**Task instructions:**
Reproduce the listing below character for character; drop every image.
★ ★ ★ ★ ★ ★ ★
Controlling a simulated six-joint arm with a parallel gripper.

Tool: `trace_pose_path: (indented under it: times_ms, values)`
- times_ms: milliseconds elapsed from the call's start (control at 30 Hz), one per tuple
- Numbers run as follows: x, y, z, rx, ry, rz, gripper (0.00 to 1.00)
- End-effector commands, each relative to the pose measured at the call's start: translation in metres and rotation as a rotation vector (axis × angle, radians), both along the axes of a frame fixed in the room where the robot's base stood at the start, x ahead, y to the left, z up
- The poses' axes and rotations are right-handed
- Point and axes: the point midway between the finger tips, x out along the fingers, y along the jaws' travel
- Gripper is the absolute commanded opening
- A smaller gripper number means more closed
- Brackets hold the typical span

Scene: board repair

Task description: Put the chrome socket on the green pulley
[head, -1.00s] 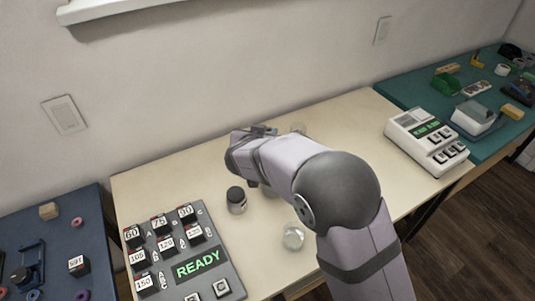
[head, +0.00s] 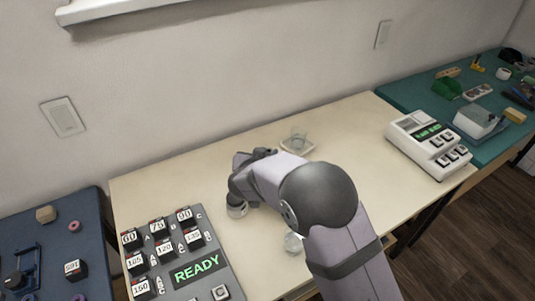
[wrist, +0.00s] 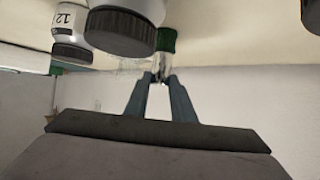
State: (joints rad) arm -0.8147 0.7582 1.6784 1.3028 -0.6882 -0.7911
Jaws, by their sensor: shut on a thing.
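My gripper (wrist: 161,76) is closed in the wrist view on a small shiny metal piece (wrist: 164,66), which looks like the chrome socket. A dark green, round-sided piece (wrist: 167,41) sits right beyond it. It may be the green pulley; I cannot tell whether the two touch. In the head view my own arm hides the fingertips and what they hold.
A black-lidded jar (wrist: 120,32) is close beside the fingers, with a labelled jar (wrist: 70,28) behind. Glassware stands at the back (head: 298,144) and front (head: 293,242). A label board (head: 185,250) is left, a white device (head: 430,143) right.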

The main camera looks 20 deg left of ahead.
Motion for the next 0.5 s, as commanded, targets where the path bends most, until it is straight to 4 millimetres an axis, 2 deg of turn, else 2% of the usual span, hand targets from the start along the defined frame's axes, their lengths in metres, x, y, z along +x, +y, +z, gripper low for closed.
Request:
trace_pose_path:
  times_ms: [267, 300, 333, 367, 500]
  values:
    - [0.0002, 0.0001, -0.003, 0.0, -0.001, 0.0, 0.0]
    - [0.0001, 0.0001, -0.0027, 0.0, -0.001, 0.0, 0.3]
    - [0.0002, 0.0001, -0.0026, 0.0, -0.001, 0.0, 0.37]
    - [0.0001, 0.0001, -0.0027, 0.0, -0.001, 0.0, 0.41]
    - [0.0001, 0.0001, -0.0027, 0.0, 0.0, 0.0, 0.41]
★ ★ ★ ★ ★ ★ ★
**Output:**
Controlling a simulated six-joint arm with a parallel gripper.

Tool: `trace_pose_path: (indented under it: times_ms, values)`
- times_ms: milliseconds elapsed from the call's start (control at 30 Hz), one per tuple
- Numbers run as follows: x, y, z, rx, ry, rz, gripper (0.00 to 1.00)
- End-effector commands, each relative to the pose measured at the call's start: translation in metres and rotation as a rotation vector (axis × angle, radians), both along the axes of a frame fixed in the room where the robot's base stood at the start, x ahead, y to the left, z up
- The poses' axes and rotations are right-handed
- Point and axes: the point midway between the finger tips, x out along the fingers, y along the jaws' travel
- Gripper is the absolute commanded opening
- A smaller gripper number means more closed
- Brackets hold the typical span

Scene: board repair

Task description: Put the chrome socket on the green pulley
[head, -1.00s] 
[head, +0.00s] 
[wrist, +0.00s] 
State: (joints rad) arm -0.8147 0.7582 1.6784 1.3028 -0.6882 -0.7911
Jaws, by their sensor: shut on a thing.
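My gripper (wrist: 161,76) is closed in the wrist view on a small shiny metal piece (wrist: 164,66), which looks like the chrome socket. A dark green, round-sided piece (wrist: 167,41) sits right beyond it. It may be the green pulley; I cannot tell whether the two touch. In the head view my own arm hides the fingertips and what they hold.
A black-lidded jar (wrist: 120,32) is close beside the fingers, with a labelled jar (wrist: 70,28) behind. Glassware stands at the back (head: 298,144) and front (head: 293,242). A label board (head: 185,250) is left, a white device (head: 430,143) right.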

The main camera looks 20 deg left of ahead.
Motion for the next 0.5 s, as commanded, targets where the path bends most, until it is straight to 4 millimetres an axis, 2 deg of turn, else 2% of the usual span, hand targets from the start along the defined frame's axes, their lengths in metres, x, y, z along +x, +y, +z, gripper low for closed.
Request:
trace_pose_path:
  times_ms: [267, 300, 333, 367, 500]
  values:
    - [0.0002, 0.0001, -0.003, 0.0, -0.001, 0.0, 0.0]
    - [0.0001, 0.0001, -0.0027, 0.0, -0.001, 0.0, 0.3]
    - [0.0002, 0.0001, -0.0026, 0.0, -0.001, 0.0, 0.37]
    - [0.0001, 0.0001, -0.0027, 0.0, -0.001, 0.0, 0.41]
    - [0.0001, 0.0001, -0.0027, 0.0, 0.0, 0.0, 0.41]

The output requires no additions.